### WHAT YOU SHOULD DO
Each line from the line with "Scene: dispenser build" to the line with "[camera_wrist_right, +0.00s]", inclusive, is to be repeated exactly; no other line and no picture belongs in the copy.

### SUPPLIED DATA
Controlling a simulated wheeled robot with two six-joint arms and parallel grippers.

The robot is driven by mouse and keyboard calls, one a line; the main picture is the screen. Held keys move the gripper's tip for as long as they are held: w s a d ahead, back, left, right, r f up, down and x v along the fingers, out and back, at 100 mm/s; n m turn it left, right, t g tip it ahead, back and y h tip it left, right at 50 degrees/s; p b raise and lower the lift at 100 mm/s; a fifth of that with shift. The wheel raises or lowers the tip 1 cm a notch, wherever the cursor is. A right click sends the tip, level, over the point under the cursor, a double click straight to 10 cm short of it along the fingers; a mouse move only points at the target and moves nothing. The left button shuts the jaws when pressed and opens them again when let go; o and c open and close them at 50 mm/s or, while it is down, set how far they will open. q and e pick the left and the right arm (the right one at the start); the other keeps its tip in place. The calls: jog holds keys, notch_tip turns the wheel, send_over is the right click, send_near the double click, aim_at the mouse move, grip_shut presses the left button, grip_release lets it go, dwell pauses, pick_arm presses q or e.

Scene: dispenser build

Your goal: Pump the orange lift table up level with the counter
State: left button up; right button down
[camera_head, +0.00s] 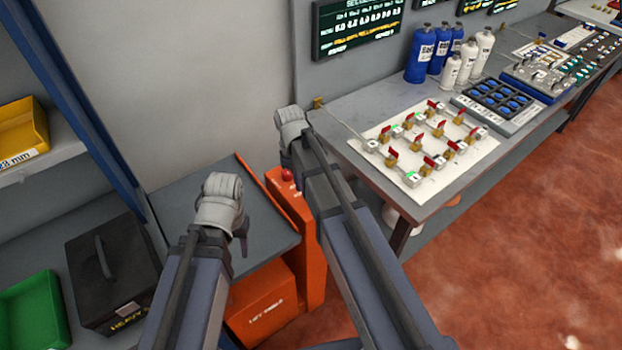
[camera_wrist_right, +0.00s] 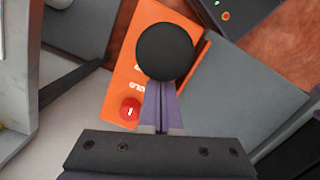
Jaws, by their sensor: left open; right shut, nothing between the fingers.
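The orange lift table has a grey top (camera_head: 180,200) and an orange base (camera_head: 262,306). The top looks lower than the counter (camera_head: 345,110) to its right. Its orange column (camera_head: 312,265) carries a red button (camera_head: 287,175), which also shows in the right wrist view (camera_wrist_right: 130,107). A black ball knob (camera_wrist_right: 165,50) is over the orange panel. My right gripper (camera_wrist_right: 163,85) is shut and empty, its fingertips at the knob's near edge; contact is unclear. In the head view my right arm hides that gripper. My left gripper (camera_head: 242,248) hangs open above the grey top.
A black case (camera_head: 112,270) and a green bin (camera_head: 35,312) are at lower left, a yellow bin (camera_head: 22,130) on a shelf. The counter holds a white valve board (camera_head: 440,172) and several bottles (camera_head: 420,55). The red floor at right is clear.

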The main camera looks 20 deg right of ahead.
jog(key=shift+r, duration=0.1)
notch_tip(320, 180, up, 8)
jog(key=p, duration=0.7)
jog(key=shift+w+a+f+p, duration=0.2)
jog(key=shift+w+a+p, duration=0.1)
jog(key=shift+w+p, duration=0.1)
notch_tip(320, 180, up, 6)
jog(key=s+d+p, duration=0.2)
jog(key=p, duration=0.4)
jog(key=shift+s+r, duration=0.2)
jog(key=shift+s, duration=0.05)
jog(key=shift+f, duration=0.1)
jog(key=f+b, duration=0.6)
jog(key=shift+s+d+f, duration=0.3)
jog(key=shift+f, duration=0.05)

### OUTPUT OF THE EXERCISE
Scene: dispenser build

Your goal: Pump the orange lift table up level with the counter
State: left button up; right button down
[camera_head, +0.00s] 
[camera_wrist_right, +0.00s] 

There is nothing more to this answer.